The addition of the processes groups there sets the CMD that’s passed to the container’s ENTRYPOINT script. That’s why the app group is an empty string. We don’t need to pass a custom command to it!

The other 2 (queue and cron) are separate processes that run what you’d expect - a queue worker instance, and the cron daemon (which is pre-configured to run artisan schedule:run).

What You Might Not Like

You end up with 3 vm’s (one per process defined):

Running a single container instead:

If you want everything running within one container, you can do that manually by editing /creating some files.
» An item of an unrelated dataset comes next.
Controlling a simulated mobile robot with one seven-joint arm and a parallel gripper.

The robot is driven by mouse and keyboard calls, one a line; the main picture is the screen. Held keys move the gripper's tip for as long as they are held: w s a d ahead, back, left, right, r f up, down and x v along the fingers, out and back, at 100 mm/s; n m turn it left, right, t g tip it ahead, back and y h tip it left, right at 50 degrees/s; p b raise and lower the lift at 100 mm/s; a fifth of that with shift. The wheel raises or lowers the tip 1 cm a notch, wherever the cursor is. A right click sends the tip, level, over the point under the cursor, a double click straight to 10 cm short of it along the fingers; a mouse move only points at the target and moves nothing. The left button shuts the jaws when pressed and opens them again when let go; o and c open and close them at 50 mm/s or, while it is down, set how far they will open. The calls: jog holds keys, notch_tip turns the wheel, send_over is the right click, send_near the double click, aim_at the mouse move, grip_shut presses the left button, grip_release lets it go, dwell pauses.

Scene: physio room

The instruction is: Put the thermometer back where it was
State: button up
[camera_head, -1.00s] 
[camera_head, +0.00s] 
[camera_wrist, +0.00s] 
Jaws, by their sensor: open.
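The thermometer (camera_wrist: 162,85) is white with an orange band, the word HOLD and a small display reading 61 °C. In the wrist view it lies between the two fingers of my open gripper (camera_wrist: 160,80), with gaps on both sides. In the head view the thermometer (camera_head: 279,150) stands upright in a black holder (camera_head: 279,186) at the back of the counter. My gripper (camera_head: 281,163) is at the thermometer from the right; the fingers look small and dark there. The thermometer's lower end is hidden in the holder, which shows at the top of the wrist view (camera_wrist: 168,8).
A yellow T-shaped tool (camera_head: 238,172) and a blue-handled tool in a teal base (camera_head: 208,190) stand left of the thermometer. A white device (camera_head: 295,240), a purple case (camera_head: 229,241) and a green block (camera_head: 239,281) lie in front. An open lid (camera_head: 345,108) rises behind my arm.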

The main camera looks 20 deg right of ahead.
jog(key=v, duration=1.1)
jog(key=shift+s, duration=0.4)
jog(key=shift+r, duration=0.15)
It involves adding directories and a run shell script in /etc/services.d.

For example, create directories:

  • /etc/services.d/cron
  • /etc/services.d/queue

And then within each, create a run executable script like this:

For queue:

#!/usr/bin/with-contenv bash

su webuser

/usr/bin/php /var/www/html artisan queue:work

For cron:

#!/usr/bin/with-contenv bash

cron -f

You can create these new files in the docker directory, and then edit your Dockerfile to move those files to the correct location in the resulting image after they are copied into the Docker image via COPY . /var/www/html (which already will be in the Dockerfile near line 19)

Let me know if you run into trouble.